Given data:

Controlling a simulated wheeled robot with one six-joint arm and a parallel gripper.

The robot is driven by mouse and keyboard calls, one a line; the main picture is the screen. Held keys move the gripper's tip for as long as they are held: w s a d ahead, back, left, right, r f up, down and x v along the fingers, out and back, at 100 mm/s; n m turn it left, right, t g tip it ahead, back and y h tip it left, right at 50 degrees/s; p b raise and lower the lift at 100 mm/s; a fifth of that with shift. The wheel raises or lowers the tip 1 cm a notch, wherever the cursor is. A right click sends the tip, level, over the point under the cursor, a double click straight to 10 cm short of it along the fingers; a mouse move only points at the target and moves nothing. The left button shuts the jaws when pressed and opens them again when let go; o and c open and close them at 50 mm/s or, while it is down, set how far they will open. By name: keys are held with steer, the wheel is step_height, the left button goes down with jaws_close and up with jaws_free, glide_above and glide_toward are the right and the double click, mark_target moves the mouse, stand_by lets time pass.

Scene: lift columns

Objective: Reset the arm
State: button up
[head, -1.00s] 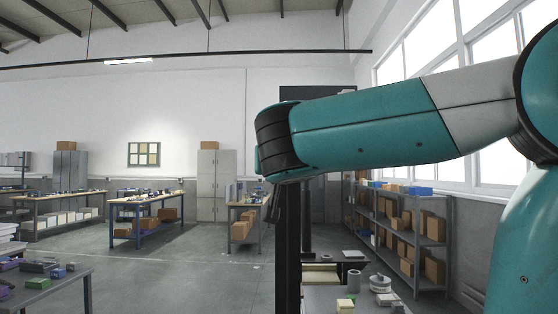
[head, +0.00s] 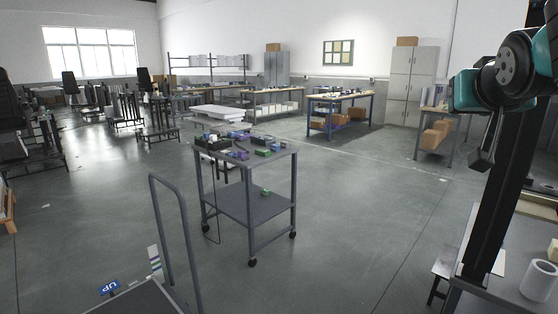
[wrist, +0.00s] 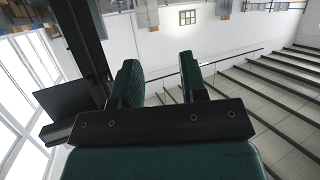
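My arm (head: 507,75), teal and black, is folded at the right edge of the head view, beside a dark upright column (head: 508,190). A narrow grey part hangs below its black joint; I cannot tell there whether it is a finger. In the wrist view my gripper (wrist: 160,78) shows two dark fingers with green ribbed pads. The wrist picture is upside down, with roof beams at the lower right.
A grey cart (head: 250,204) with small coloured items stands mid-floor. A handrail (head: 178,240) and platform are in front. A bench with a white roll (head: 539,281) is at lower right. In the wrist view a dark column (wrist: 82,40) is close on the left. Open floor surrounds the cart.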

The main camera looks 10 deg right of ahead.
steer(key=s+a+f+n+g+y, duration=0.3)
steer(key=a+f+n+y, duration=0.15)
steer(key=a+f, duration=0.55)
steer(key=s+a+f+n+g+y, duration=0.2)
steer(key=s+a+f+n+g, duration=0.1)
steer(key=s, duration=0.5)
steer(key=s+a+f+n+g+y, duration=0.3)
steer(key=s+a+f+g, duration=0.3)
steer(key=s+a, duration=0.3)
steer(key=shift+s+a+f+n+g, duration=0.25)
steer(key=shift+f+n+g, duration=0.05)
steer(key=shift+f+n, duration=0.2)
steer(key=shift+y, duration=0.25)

Exercise objective: Only the lines from the start of the material through the line containing "[head, +0.00s]" should be transcribed. Pictures stay out.

Answer to this exercise:
Controlling a simulated wheeled robot with one six-joint arm and a parallel gripper.

The robot is driven by mouse and keyboard calls, one a line; the main picture is the screen. Held keys move the gripper's tip for as long as they are held: w s a d ahead, back, left, right, r f up, down and x v along the fingers, out and back, at 100 mm/s; n m turn it left, right, t g tip it ahead, back and y h tip it left, right at 50 degrees/s; p b raise and lower the lift at 100 mm/s; a fifth of that with shift. The wheel raises or lowers the tip 1 cm a notch, wherever the cursor is. A right click sends the tip, level, over the point under the cursor, a double click straight to 10 cm short of it along the fingers; a mouse move only points at the target and moves nothing. The left button shuts the jaws when pressed and opens them again when let go; o and c open and close them at 50 mm/s or, while it is down, set how far they will open. By name: keys are held with steer, the wheel is step_height, the left button goes down with jaws_close and up with jaws_free, glide_above and glide_toward are the right and the double click, mark_target moves the mouse, stand_by lets time pass.

Scene: lift columns

Objective: Reset the arm
State: button up
[head, -1.00s] 
[head, +0.00s] 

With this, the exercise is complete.